### Exercise instructions
Retype all of the entries word for word.

..............................

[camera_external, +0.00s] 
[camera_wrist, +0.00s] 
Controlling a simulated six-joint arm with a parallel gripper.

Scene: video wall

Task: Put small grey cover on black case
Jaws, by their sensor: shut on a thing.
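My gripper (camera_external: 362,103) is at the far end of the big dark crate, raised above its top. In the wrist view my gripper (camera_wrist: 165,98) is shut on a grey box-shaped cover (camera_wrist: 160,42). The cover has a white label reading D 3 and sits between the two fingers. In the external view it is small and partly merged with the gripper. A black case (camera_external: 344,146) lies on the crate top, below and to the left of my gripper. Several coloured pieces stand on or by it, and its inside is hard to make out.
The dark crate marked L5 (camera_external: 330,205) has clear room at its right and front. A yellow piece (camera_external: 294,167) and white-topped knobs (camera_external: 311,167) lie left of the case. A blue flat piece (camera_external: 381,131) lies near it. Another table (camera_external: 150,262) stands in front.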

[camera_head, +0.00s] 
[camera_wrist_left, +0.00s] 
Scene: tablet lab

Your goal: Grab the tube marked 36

..............................

### Answer to this task
[camera_external, +0.00s] 
[camera_wrist, +0.00s] 
Controlling a simulated six-joint arm with a parallel gripper.

Scene: video wall

Task: Put small grey cover on black case
Jaws, by their sensor: shut on a thing.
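My gripper (camera_external: 362,103) is at the far end of the big dark crate, raised above its top. In the wrist view my gripper (camera_wrist: 165,98) is shut on a grey box-shaped cover (camera_wrist: 160,42). The cover has a white label reading D 3 and sits between the two fingers. In the external view it is small and partly merged with the gripper. A black case (camera_external: 344,146) lies on the crate top, below and to the left of my gripper. Several coloured pieces stand on or by it, and its inside is hard to make out.
The dark crate marked L5 (camera_external: 330,205) has clear room at its right and front. A yellow piece (camera_external: 294,167) and white-topped knobs (camera_external: 311,167) lie left of the case. A blue flat piece (camera_external: 381,131) lies near it. Another table (camera_external: 150,262) stands in front.

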[camera_head, +0.00s] 
[camera_wrist_left, +0.00s] 
Scene: tablet lab

Your goal: Grab the tube marked 36

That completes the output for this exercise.